Robert failed to disclose relevant information to Mr. Green, such as the risky nature of the investment and the fact that Stellar was going to pay Robert 10% commission.
Also, Robert misled Mr. Green by saying that Stellar was a safe investment.
Since stockbrokers are regulated by the government Mr. Green will likely have violated statutory provisions and may lose his licence to be a stockbroker.
Principal’s Duties to the Agent
A principal has the following duties to its agent:
1.
fulfill obligations set out in the agency contract;
2.
pay reasonable remuneration to the agent unless they agree otherwise;
3.
indemnify the agent for liabilities and expenses reasonably incurred in connection with the agency provided the agent did not act illegally or in breach of the agency agreement.
Termination of Agency
An agency relationship can be terminated in the following ways:
1.
either party gives notice of termination to the other (subject to any contractual terms or law);
2.
the agency contract stated that the agency terminates upon a specific event, and that event occurred;
3.
the agent is appointed for a specific project or time frame, and that project is completed or the time period expired, as the case may be;
4.
impossibility of performance;
5.
principal lost legal capacity (e.g., death, insanity or bankruptcy) to create a contract.
Risk Management Issues
As we have seen, a principal is liable for contracts created by an agent with actual or apparent authority. This risk can be minimized by limiting the agent’s actual authority.
A principal is also exposed to liability for torts committed by agents. An agent may be an employee, in which case the principal/employer is vicariously liable for torts committed within the course of employment. Even in the event that the agent is not an employee, the principal may
be liable for the agent’s fraud or negligent misrepresentation if the agent was acting within the scope of their actual or apparent authority.

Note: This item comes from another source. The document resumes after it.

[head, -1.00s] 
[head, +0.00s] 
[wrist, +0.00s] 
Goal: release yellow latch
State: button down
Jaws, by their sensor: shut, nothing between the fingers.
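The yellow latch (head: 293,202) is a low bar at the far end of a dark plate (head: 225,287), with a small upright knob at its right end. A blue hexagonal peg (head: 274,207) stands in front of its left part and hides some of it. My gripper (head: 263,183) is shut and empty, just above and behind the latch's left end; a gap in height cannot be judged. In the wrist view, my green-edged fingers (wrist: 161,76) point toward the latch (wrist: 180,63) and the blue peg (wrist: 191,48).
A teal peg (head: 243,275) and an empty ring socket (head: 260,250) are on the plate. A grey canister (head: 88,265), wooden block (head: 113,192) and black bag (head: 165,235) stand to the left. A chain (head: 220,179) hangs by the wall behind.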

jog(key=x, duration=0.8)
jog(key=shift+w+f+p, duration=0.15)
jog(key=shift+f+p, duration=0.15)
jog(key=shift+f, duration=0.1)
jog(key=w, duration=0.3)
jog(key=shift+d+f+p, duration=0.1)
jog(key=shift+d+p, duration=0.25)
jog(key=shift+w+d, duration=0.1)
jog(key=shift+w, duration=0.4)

Tort liability can be minimized by carefully hiring, training, supervising, and requiring reporting from agents.
Business Relationships in Which Agency Issues Arise
There are many other business relationships that may be created between parties. They include joint ventures, strategic alliances, distributorships and franchises. From an agency perspective, the parties creating these relationships usually wish to clearly avoid creating an agency relationship for fear that they will be bound to obligations created by the other parties to the relationship. As we have learned, a principal can be liable for obligations created by an agent with actual or apparent authority or by a partner in a general partnership. Accordingly, it is important to avoid such risks.
Summary
You should now have a good understanding of how to create an agency relationship, the duties and liabilities of each party, how to terminate the relationship, and how principals can manage the risks associated with using agents.